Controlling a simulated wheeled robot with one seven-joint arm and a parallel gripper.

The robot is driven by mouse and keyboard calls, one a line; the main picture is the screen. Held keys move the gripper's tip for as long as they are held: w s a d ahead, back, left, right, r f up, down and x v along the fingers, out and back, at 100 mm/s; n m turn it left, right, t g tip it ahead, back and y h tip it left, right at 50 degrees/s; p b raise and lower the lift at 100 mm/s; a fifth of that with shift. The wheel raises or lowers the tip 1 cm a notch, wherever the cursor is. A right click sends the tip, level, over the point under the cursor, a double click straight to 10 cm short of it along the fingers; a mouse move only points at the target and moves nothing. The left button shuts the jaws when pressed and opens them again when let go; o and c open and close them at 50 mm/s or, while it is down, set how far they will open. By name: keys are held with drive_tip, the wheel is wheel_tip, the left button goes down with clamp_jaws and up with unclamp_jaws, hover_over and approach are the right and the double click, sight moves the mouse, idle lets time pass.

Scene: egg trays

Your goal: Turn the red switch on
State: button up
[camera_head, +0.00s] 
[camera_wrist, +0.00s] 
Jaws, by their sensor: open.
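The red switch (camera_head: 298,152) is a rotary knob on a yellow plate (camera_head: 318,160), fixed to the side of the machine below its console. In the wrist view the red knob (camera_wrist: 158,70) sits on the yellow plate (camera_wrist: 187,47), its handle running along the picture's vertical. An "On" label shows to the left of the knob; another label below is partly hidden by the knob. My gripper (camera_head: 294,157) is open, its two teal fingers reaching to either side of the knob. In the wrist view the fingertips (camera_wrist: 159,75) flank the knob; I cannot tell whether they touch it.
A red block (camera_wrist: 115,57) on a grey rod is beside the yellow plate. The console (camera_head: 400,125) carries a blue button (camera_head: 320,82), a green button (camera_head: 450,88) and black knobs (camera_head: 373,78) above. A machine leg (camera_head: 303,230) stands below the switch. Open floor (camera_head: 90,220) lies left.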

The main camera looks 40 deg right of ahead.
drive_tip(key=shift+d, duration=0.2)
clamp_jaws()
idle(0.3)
☆ ☆ ☆ ☆ ☆ ☆ ☆
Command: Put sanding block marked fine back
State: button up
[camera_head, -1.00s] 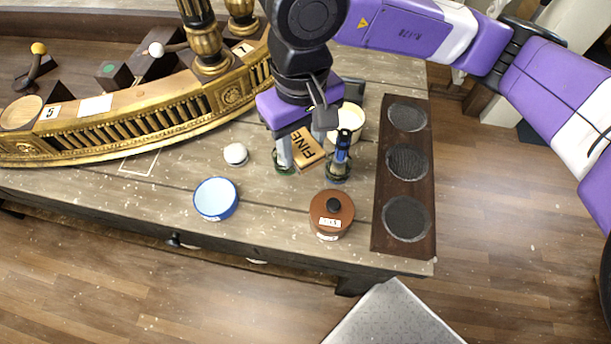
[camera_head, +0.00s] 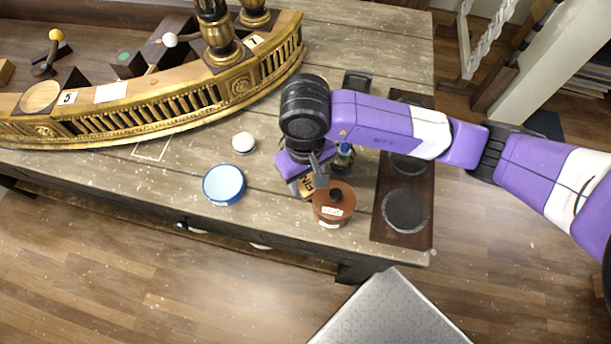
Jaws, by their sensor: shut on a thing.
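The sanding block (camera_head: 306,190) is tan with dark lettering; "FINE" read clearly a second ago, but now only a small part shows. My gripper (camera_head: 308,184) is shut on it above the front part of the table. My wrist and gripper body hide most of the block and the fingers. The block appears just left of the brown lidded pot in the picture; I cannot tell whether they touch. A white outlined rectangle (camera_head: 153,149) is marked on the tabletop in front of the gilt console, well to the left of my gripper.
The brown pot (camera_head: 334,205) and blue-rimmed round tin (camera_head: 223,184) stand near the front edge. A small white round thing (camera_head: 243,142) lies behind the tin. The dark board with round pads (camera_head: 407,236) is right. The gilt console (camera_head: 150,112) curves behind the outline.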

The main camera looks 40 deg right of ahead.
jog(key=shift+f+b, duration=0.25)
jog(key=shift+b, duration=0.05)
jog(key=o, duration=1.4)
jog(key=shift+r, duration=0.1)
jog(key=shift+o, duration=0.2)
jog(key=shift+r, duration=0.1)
☆ ☆ ☆ ☆ ☆ ☆ ☆
Exercise> Of all the lines above, how many contain "back"? Give the number and nothing more.

Solution for this task> 2